Records of robot episodes:
+ + + +
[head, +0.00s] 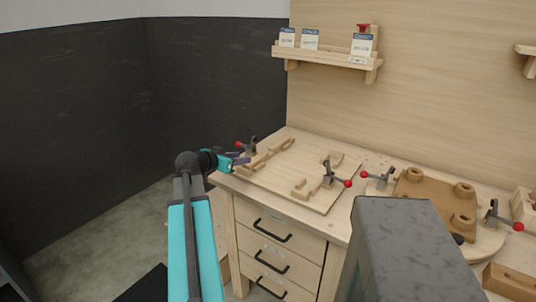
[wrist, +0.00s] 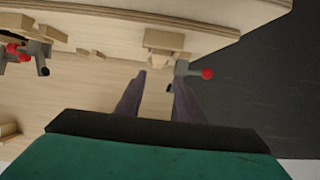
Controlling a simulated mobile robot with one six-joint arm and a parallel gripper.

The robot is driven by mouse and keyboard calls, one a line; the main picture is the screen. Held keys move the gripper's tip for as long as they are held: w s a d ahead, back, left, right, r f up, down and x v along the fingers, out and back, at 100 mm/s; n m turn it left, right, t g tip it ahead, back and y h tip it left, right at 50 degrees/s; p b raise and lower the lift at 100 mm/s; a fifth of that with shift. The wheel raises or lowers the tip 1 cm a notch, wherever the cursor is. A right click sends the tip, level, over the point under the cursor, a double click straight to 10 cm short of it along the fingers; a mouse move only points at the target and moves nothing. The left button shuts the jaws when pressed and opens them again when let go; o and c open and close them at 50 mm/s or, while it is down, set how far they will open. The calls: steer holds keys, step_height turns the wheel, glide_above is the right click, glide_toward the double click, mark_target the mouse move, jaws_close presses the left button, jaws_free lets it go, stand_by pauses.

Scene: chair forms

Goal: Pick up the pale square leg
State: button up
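My gripper (head: 238,158) is at the left end of a pale board on the workbench, close to a clamp with a red knob (head: 238,144). In the wrist view its two dark purple fingers (wrist: 160,85) stand apart. A pale wooden strip (wrist: 157,104) shows between them; I cannot tell whether it is the square leg or the surface beyond, and no grip on it is clear. A pale wooden block (wrist: 164,40) lies past the fingertips beside a red-tipped clamp (wrist: 206,73). I cannot pick out the pale square leg for certain in either view.
The pale board (head: 300,171) carries wooden form blocks (head: 305,188) and a second clamp (head: 330,178). A brown seat form (head: 422,194) with round bosses lies to the right, between more clamps. A shelf (head: 325,56) with cards hangs above. Drawers (head: 270,235) are below.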

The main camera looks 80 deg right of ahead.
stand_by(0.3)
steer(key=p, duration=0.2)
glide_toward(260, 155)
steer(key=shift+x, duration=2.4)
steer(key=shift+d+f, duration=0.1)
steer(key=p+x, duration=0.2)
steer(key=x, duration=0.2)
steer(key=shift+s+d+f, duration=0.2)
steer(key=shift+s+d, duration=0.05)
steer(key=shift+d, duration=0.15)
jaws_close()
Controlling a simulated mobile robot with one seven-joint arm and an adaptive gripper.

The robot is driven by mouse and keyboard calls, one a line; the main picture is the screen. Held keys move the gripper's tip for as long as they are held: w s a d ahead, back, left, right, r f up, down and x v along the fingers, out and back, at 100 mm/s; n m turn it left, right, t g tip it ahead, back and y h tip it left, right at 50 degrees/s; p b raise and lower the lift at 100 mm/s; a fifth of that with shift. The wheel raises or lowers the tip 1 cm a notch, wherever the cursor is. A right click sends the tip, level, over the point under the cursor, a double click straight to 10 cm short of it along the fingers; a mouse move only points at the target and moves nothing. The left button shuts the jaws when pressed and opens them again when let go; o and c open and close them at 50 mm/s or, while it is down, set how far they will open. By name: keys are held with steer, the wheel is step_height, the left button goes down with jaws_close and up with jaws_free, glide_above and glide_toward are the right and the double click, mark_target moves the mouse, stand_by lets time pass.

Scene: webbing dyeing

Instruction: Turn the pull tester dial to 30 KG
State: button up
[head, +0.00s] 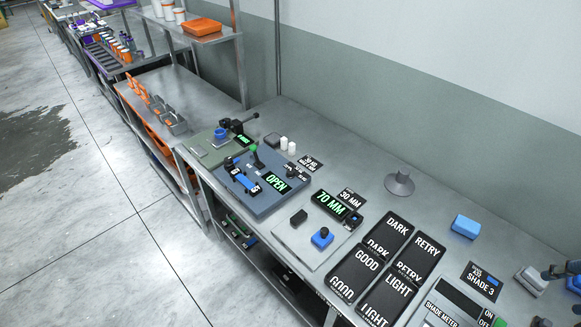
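A device on a dark blue base (231,178) stands on the metal bench and appears to be the pull tester. It has a green-knobbed lever (254,149), a blue clamp part (246,184) and a display (276,182) reading OPEN in green. A small black round knob (292,172) at its right side looks like its dial. The dial's markings and setting are too small to read. A black card (310,162) beside it carries white text, seemingly starting with 30. I cannot see my gripper clearly in the head view.
In front stands a grey plate (292,238) with a 70 MM display (331,204) and a blue-based knob (321,238). A green-based device (203,147) stands behind the tester. Floor at left is clear.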

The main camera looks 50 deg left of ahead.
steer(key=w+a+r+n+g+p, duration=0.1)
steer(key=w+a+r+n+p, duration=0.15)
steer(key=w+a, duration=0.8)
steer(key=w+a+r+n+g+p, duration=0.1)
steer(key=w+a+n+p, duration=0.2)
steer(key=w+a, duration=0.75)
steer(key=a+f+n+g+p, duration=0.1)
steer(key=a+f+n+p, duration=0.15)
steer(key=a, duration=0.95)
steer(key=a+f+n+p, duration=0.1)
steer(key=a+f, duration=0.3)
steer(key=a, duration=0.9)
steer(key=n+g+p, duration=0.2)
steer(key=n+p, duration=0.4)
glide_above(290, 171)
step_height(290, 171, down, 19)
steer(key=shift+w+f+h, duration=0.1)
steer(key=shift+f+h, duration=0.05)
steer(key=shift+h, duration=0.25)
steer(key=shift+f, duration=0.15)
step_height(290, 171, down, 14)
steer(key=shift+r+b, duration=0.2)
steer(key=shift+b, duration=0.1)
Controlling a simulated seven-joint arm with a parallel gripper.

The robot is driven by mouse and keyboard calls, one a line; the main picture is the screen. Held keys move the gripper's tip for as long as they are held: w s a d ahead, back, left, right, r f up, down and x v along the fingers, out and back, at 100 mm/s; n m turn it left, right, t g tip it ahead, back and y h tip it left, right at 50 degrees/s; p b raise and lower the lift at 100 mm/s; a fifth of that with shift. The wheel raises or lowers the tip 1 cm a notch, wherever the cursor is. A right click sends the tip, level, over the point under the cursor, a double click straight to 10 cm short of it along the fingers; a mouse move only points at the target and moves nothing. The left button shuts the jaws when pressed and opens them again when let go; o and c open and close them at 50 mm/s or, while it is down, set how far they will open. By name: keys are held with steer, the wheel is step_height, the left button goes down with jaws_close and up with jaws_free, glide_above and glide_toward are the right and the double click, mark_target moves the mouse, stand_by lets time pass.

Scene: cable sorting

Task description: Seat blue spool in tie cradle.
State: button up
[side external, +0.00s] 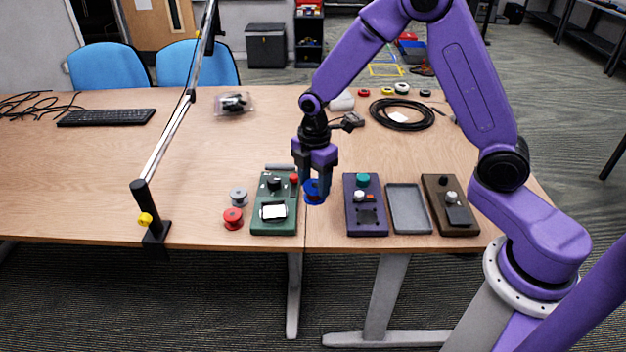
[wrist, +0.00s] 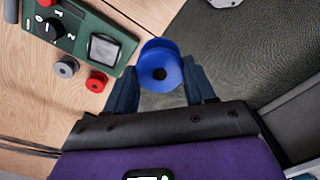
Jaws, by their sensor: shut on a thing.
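The blue spool (side external: 315,190) is held in my gripper (side external: 315,173), just right of the green box in the side view. In the wrist view the spool (wrist: 160,62) sits between the two fingers (wrist: 162,90), its round flange and centre hole facing the camera. The fingers are shut on it. The spool appears held above the table, but its exact height is hard to tell. I cannot tell for sure which fixture is the tie cradle; a shallow grey tray (side external: 408,212) lies to the right, between the purple box and the brown box.
The green box (side external: 262,226) is left of my gripper, with a red spool (side external: 232,218) and a grey spool (side external: 238,196) beside it. The purple box (side external: 364,226) and brown box (side external: 440,186) stand right. A black cable coil (side external: 402,114) lies behind. The table's left middle is clear.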

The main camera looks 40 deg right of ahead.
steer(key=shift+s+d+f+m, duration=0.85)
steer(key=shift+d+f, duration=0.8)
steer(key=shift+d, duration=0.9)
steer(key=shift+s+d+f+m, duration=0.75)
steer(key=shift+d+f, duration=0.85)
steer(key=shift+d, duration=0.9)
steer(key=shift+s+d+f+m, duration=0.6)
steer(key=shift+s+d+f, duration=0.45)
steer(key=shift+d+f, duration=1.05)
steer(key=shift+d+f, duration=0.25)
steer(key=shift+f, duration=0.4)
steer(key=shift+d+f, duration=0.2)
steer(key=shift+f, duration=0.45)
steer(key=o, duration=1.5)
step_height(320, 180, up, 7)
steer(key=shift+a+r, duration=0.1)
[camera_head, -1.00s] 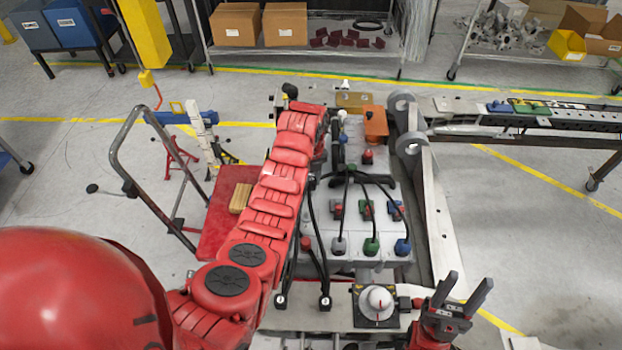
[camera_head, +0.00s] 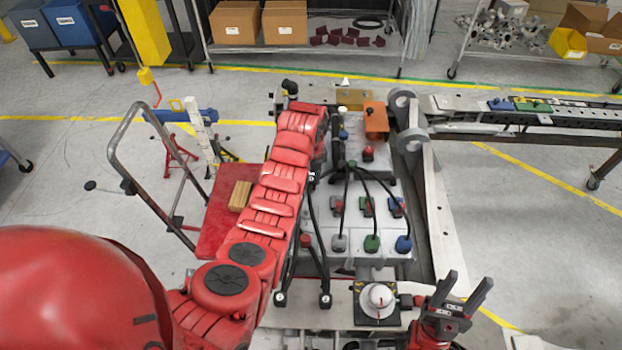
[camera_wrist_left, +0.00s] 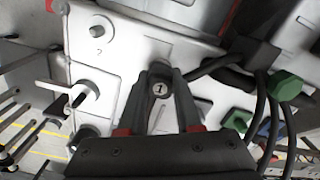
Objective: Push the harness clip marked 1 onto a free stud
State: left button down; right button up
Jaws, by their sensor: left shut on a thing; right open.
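The black harness clip marked 1 (camera_wrist_left: 161,87) is between the fingertips of my left gripper (camera_wrist_left: 160,76), which is shut on it. In the left wrist view, the clip is in front of a pale grey panel; I cannot tell whether it touches anything. A round grey stud (camera_wrist_left: 97,29) shows at the upper left and another stud (camera_wrist_left: 86,90) lower down, both left of the clip. In the head view my left forearm covers much of the fixture's left side. My right gripper (camera_head: 464,292) is open and empty at the lower right.
Black cables run over the pale chassis fixture (camera_head: 333,262) to grey, green (camera_head: 372,243) and blue (camera_head: 403,244) connectors. A white knob (camera_head: 379,297) stands near the front edge. Two labelled cable ends lie left of it. A grey metal arm (camera_head: 430,190) borders the right.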

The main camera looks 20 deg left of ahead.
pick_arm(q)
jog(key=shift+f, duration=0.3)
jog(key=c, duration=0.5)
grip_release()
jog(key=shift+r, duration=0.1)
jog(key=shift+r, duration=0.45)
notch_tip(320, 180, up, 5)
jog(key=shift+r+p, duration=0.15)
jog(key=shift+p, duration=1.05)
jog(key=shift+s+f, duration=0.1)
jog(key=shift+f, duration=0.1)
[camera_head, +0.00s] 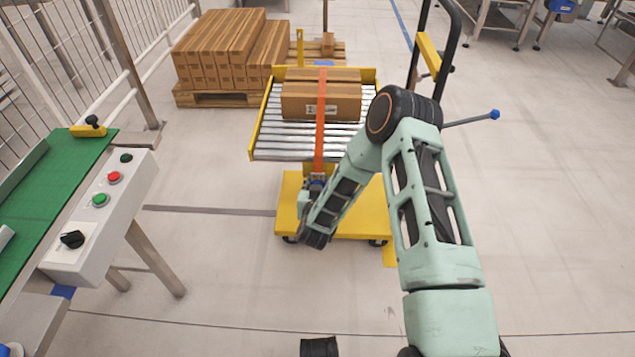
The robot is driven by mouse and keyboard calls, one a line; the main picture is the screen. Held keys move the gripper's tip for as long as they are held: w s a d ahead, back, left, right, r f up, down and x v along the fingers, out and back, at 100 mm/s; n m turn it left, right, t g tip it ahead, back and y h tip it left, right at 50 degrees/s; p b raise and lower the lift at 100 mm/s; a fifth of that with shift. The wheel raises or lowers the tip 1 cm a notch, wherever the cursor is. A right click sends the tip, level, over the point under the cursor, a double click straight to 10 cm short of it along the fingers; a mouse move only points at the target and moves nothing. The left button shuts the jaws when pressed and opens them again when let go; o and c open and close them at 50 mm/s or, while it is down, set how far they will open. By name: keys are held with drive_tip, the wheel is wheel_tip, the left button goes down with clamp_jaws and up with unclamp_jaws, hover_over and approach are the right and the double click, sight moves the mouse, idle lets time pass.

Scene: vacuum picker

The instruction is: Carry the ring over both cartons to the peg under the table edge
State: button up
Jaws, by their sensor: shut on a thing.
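Two brown cartons, a back one (345,74) and a front one (345,104), lie side by side on the roller table (270,140) of a yellow cart. An orange strap (320,135) runs from the back edge over both cartons and down past the front edge of the table. My gripper (316,182) is at the strap's near end, just below and in front of that edge. It is shut on the ring there, though the ring itself is too small and covered to make out. The peg under the edge cannot be made out behind my gripper and arm.
The cart's yellow base deck (350,217) lies below my gripper, and its black push handle (455,45) rises at the right. A green conveyor (50,185) with a control box (100,225) stands at the left. Stacked cartons (225,50) stand behind. Floor at the right is clear.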

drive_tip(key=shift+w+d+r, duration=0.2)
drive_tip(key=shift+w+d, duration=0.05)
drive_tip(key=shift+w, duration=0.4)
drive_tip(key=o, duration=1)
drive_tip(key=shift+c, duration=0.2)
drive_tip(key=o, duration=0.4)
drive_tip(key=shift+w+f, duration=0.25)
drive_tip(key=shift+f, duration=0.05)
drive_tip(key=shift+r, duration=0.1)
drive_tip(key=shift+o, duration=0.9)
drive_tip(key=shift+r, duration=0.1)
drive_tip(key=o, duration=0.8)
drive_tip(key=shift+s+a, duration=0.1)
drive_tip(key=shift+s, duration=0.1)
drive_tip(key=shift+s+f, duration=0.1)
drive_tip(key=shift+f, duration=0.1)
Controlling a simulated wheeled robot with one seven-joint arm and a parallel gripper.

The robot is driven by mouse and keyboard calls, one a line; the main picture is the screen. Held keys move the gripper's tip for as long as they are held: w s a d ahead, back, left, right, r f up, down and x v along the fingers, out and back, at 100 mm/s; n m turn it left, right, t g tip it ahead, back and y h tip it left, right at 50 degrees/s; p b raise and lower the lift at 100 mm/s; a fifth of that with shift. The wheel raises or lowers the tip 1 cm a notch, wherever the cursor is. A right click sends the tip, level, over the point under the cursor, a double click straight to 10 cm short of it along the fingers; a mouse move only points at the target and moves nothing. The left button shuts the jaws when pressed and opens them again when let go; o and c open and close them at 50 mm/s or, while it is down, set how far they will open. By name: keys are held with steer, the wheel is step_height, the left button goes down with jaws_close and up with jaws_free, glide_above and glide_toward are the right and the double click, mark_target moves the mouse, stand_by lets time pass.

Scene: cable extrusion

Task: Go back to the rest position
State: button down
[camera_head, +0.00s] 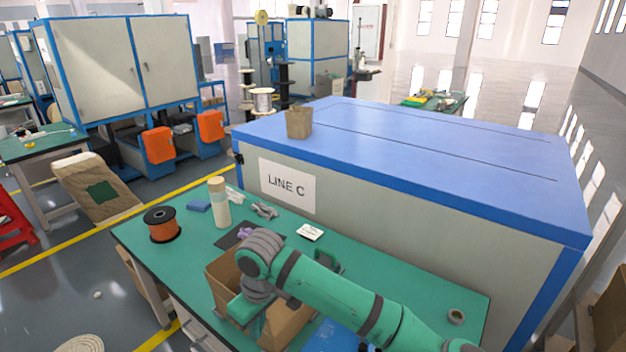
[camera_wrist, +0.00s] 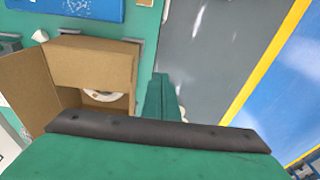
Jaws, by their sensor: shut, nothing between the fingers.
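My gripper shows in the wrist view (camera_wrist: 163,84) as narrow green fingers pressed together, with nothing held between them. In the head view my green arm with a grey wrist reaches over the green workbench (camera_head: 405,283) from the lower right. The green hand end (camera_head: 243,308) shows in front of the open cardboard box (camera_head: 222,272); its fingertips are hard to make out there. In the wrist view the box (camera_wrist: 95,65) lies left of the fingers, with a white ring-shaped item (camera_wrist: 103,96) inside. The arm hides part of the box in the head view.
An orange spool (camera_head: 163,226), a pale cylinder (camera_head: 219,203), a blue block (camera_head: 199,206) and a white card (camera_head: 310,232) stand or lie on the bench. A tape roll (camera_head: 456,316) is at right. The blue-topped LINE C cabinet (camera_head: 430,150) rises behind the bench.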

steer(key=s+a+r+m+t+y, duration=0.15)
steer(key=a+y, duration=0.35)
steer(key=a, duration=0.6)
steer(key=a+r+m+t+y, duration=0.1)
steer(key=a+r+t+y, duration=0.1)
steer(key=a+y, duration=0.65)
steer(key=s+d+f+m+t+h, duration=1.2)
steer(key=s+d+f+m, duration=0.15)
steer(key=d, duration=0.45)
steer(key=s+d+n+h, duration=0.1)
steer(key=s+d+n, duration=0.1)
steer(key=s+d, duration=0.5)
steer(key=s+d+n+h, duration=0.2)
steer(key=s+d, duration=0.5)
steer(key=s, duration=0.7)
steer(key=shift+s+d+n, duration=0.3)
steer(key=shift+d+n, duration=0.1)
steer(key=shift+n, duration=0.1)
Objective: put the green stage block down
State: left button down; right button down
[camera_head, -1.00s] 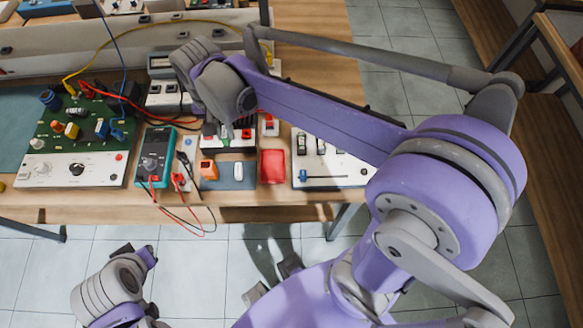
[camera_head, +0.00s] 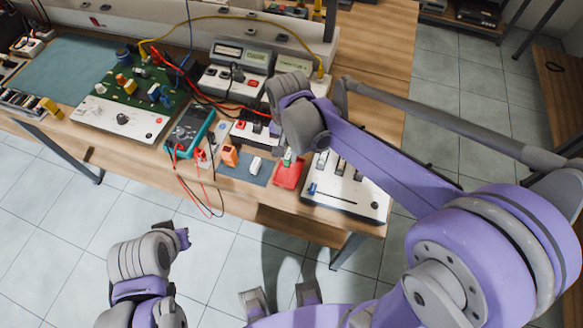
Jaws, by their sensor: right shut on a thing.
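The green stage block (camera_head: 287,159) is small and mostly hidden under my right wrist. My right gripper (camera_head: 286,151) points down and is shut on it. The block shows just over the far end of a red block or tray (camera_head: 288,175) near the bench's front edge. I cannot tell whether it touches the red surface. My left arm's wrist is at the lower left, in front of the bench and over the floor. My left gripper's jaws cannot be made out clearly.
A white slider panel (camera_head: 345,187) stands right of the red piece. Left of it are a blue-grey mat (camera_head: 240,169) with an orange block (camera_head: 230,155), a teal multimeter (camera_head: 190,130) with loose leads, and a green circuit board (camera_head: 130,88). Grey instruments (camera_head: 235,68) stand behind.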

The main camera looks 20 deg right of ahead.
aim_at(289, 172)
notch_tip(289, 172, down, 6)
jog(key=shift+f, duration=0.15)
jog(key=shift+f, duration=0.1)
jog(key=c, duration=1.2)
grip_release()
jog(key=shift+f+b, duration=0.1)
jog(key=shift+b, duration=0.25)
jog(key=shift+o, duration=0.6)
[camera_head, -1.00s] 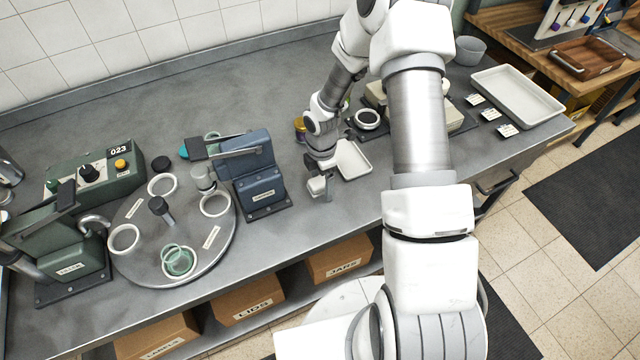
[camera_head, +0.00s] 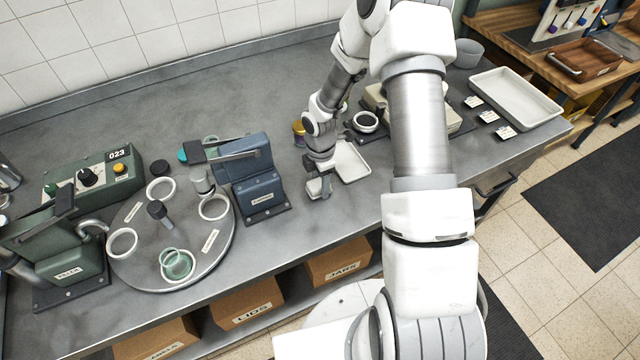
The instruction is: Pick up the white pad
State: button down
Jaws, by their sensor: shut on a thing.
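My gripper (camera_head: 320,190) points down at the bench's front half, just left of a shallow white tray (camera_head: 352,163). It is shut on a small pale thing, which I take to be the white pad (camera_head: 313,187). The fingers hide most of the pad, and its outline is too small to make out. I cannot tell whether it touches the bench top.
A blue press (camera_head: 258,175) stands close left of my gripper. Further left are a round turntable (camera_head: 190,262) with rings and a green machine (camera_head: 95,180). A gold-lidded jar (camera_head: 299,133) stands behind. A large white tray (camera_head: 515,98) sits at the right end.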

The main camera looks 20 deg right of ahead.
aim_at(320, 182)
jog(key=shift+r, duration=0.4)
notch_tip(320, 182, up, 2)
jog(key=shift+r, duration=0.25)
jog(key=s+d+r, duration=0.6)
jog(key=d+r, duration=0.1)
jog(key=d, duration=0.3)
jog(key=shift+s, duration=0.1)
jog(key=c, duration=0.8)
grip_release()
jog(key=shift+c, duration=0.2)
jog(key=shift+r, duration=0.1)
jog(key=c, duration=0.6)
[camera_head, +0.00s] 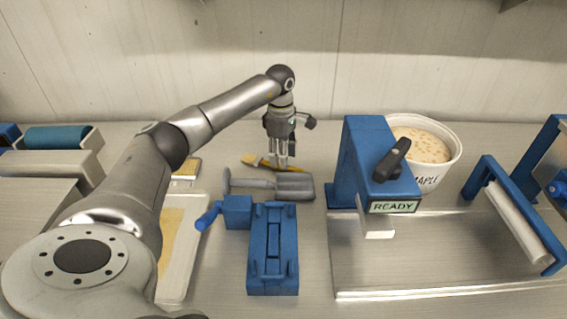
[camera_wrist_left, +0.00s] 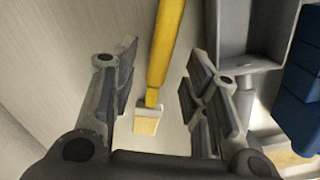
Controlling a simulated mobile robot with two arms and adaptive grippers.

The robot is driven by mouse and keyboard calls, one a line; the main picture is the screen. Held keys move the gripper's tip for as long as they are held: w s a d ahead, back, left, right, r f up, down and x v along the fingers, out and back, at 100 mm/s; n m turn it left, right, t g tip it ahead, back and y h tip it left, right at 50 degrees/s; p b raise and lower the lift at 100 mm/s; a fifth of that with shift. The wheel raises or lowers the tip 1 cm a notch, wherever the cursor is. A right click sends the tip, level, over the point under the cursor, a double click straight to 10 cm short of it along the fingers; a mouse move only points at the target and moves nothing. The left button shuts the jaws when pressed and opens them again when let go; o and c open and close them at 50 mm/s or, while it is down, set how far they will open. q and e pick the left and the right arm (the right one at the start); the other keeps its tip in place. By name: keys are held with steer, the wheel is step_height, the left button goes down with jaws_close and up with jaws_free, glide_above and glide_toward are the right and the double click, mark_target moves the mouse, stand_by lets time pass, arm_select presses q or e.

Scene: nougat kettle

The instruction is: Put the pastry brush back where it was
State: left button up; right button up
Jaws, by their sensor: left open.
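The pastry brush (camera_head: 252,160) lies on the counter near the back wall, partly hidden by my left gripper in the head view. In the left wrist view its yellow handle (camera_wrist_left: 164,50) and pale bristle end with a light collar lie between my spread fingers. My left gripper (camera_head: 281,162) is open and points down over the brush, with no grip on it. Whether the fingers touch the brush or counter is unclear. My right gripper is not in view.
A grey scoop-like tool (camera_head: 293,187) lies just in front of the brush. A blue clamp-like device (camera_head: 273,265) stands nearer. A blue machine marked READY (camera_head: 365,150) and a white MAPLE tub (camera_head: 446,165) stand to the right. A pale tray (camera_head: 190,235) is left.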

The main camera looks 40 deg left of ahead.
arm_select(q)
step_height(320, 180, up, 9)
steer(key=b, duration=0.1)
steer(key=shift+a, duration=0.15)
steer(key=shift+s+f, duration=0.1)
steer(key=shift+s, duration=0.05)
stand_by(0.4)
+ + + +
**Set task:**
Your task is to report how many lines of the material include the string "seven". Give the number and no other words.

**Expected answer:**
3